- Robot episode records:
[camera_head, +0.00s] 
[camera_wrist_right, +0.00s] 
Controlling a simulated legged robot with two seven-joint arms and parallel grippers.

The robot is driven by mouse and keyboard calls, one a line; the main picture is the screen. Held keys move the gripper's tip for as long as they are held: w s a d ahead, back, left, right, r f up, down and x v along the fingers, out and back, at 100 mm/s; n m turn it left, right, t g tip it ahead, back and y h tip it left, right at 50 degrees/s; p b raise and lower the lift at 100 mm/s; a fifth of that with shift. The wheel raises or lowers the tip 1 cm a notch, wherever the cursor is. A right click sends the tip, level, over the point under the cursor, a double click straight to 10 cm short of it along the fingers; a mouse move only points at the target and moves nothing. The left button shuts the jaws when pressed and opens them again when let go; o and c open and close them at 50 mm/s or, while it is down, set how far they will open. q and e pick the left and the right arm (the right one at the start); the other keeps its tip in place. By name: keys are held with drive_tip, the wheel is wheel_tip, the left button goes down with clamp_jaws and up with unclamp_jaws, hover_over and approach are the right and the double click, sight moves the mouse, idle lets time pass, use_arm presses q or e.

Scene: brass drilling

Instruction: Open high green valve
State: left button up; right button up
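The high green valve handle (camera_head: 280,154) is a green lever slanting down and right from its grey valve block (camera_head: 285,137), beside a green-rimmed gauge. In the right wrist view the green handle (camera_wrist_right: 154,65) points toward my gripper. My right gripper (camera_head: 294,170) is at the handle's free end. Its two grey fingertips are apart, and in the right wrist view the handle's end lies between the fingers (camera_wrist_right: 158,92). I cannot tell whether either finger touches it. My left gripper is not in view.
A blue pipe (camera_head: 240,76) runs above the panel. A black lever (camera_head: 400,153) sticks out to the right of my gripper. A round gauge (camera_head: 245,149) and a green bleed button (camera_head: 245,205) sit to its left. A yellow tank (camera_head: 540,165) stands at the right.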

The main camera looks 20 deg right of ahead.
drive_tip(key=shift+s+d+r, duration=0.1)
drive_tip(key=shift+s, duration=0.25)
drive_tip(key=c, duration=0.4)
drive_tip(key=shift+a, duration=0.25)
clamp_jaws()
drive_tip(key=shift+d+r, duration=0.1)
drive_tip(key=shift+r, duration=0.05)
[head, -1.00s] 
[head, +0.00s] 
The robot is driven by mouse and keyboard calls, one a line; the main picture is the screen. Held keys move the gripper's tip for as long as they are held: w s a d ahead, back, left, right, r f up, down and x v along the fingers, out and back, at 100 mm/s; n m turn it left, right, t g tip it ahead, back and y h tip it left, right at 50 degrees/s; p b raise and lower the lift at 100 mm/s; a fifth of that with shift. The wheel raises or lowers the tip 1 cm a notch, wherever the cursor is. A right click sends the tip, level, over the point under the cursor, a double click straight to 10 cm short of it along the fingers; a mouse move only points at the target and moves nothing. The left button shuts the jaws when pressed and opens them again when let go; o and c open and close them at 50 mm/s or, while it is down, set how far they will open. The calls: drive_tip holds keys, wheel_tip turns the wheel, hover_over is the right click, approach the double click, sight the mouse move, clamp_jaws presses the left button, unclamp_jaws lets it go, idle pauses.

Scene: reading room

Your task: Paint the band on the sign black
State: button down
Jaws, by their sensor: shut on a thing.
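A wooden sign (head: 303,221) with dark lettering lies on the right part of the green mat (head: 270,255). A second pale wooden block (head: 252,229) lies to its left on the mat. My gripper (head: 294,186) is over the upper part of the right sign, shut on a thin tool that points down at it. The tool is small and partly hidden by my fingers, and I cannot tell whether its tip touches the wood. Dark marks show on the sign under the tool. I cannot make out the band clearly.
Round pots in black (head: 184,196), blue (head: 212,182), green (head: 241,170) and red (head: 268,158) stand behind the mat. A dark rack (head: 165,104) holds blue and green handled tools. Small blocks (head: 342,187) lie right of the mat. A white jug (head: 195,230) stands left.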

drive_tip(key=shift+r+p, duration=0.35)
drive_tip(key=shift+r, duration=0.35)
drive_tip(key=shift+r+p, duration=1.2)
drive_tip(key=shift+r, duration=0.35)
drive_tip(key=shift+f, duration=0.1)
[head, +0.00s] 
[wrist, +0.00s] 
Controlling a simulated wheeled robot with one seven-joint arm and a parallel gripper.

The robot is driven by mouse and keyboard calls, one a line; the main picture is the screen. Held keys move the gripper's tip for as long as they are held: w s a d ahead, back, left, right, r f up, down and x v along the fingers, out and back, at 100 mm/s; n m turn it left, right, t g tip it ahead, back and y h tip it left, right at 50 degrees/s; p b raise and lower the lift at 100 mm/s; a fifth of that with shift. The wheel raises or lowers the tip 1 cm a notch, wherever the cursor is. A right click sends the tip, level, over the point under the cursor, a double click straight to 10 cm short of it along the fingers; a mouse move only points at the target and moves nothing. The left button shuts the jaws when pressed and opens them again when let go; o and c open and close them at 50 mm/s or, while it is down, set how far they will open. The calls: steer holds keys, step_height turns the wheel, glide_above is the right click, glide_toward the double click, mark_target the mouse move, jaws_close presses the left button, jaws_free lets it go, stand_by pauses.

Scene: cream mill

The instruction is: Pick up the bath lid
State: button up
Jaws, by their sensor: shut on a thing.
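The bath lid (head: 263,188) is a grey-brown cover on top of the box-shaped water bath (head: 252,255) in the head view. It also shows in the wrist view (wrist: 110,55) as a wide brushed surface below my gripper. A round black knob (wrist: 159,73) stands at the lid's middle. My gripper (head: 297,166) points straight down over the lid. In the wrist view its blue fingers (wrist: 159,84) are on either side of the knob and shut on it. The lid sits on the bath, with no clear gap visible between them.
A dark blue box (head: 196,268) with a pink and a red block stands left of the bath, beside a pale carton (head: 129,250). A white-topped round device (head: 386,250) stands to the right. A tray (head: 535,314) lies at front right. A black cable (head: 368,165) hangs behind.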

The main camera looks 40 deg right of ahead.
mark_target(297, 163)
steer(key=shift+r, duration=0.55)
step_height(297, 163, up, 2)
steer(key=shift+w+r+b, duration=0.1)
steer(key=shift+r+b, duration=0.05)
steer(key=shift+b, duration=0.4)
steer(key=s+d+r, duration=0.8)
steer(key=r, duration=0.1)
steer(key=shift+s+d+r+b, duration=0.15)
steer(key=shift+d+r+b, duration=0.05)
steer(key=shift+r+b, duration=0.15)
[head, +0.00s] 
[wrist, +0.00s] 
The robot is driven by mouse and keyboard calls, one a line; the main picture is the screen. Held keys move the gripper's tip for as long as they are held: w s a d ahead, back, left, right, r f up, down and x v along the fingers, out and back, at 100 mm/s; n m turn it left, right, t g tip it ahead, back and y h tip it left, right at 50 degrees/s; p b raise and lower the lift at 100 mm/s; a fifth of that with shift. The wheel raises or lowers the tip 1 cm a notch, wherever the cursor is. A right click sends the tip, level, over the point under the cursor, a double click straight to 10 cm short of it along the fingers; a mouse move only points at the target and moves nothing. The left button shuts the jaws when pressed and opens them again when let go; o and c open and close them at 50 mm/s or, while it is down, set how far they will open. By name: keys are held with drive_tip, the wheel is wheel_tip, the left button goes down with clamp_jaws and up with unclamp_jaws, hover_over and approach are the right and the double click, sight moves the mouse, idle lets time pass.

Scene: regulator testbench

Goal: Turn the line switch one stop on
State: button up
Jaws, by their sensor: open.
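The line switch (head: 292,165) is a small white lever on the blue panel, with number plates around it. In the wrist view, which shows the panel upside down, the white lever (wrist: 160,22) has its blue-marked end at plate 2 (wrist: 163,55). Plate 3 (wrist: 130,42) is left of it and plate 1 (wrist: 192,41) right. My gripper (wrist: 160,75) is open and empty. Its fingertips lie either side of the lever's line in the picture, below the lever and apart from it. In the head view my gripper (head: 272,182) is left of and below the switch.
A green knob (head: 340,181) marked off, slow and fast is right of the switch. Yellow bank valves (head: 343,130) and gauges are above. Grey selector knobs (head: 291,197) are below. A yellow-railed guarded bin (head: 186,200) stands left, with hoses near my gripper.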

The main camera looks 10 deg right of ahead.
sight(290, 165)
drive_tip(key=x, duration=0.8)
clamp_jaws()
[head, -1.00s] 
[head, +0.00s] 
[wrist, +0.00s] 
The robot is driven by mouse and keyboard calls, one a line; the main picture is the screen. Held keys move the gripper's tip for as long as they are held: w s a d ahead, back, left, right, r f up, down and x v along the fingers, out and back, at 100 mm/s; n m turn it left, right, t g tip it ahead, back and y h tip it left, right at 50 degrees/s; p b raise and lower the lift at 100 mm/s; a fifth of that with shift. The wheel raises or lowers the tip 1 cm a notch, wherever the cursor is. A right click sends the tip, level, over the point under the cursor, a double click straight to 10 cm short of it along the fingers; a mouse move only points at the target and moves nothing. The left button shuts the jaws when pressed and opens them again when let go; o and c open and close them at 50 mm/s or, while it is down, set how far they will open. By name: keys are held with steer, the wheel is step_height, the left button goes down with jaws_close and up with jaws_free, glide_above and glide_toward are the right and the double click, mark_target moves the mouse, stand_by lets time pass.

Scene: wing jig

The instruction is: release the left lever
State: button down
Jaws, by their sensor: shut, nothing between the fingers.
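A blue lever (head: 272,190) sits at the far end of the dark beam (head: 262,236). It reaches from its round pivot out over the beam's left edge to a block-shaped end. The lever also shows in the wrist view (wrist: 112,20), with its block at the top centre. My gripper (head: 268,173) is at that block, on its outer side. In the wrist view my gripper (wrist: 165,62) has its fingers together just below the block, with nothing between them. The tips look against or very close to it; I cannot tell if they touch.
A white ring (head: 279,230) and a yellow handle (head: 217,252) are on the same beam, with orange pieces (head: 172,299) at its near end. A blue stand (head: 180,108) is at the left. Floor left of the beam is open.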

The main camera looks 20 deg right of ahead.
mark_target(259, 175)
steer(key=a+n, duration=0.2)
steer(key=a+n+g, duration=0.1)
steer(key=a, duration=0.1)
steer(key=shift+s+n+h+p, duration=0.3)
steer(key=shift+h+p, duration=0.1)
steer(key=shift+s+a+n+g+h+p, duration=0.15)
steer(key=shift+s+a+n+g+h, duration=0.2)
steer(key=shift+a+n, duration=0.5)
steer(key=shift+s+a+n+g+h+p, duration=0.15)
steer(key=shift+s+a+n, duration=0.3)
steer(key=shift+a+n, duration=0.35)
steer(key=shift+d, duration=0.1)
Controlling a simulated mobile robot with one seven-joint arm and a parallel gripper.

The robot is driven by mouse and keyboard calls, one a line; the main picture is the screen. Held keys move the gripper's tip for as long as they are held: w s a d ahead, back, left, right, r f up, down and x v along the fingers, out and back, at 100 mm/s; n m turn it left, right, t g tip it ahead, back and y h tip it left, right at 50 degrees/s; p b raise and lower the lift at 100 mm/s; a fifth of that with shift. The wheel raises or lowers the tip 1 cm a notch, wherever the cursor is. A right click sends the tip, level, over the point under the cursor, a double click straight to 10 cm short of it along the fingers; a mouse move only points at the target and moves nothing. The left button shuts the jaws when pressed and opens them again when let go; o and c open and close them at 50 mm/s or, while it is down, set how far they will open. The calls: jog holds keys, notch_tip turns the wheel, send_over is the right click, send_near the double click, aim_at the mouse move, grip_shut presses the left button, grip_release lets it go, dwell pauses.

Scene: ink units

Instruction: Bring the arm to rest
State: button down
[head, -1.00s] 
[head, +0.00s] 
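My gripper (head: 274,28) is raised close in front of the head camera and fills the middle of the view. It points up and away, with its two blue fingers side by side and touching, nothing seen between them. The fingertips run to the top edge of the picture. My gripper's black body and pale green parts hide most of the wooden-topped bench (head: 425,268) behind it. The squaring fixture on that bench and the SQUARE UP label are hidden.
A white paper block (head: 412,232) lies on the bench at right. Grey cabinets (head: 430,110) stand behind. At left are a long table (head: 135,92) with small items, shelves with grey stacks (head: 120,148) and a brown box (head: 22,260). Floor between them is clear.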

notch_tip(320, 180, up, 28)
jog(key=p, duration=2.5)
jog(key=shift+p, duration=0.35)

- Exercise instructions: Gather every line from the listing above in which "joint" appears, and copy those lines.

- The response:
Controlling a simulated legged robot with two seven-joint arms and parallel grippers.
Controlling a simulated wheeled robot with one seven-joint arm and a parallel gripper.
Controlling a simulated mobile robot with one seven-joint arm and a parallel gripper.

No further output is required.